Pack Creek Ranch, Moab, Utah
Sunrise is at 8:00 a.m. now – 51 degrees at first light – clear skies.
THE SACRED AND THE PROFANE
“Write about what you know.” is the mandate for essay writers. What I know most about now is what’s in my bathroom. I’ve written about this before and will share an edited version of that because there’s nothing new to say.
Once again, the thing was there in the bottom of the sink this morning.
From what little I know about its species; it should not even be inside in the daylight. It’s supposed to be outside, in the dark, under the bark of a fallen tree, or a rock. It has my sympathy.
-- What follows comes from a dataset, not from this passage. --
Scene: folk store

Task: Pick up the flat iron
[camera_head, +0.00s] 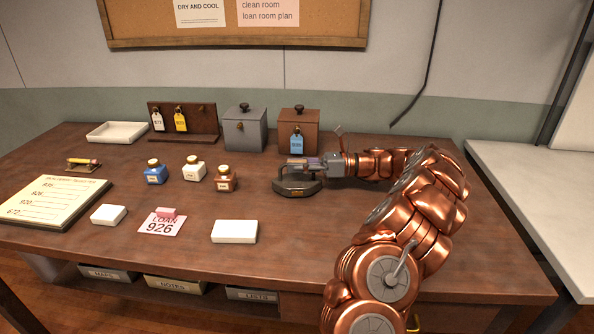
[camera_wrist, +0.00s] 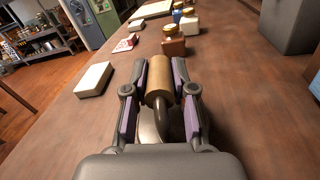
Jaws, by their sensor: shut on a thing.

All living things, me included, sometimes get confused and go astray.
So, it seems, this creature has.
Fortunately, the thing cannot attack me, for it is not a bug that can fly or leap. The sink bowl is slippery and has an overhanging lip.
I’m safe.
When I approach it, the creature senses my vibrations and feebly tries to climb out one more time.
It must be exhausted by now.
It doesn’t make it even halfway up the bowl before sliding back.
I admire its tenacious courage.
For just such occasions I have a coffee-cup-shaped magnifying glass I can drop over a creature and look at it closely without harming it or me. Under the glass, I see a startling, astonishing, enigmatic bug.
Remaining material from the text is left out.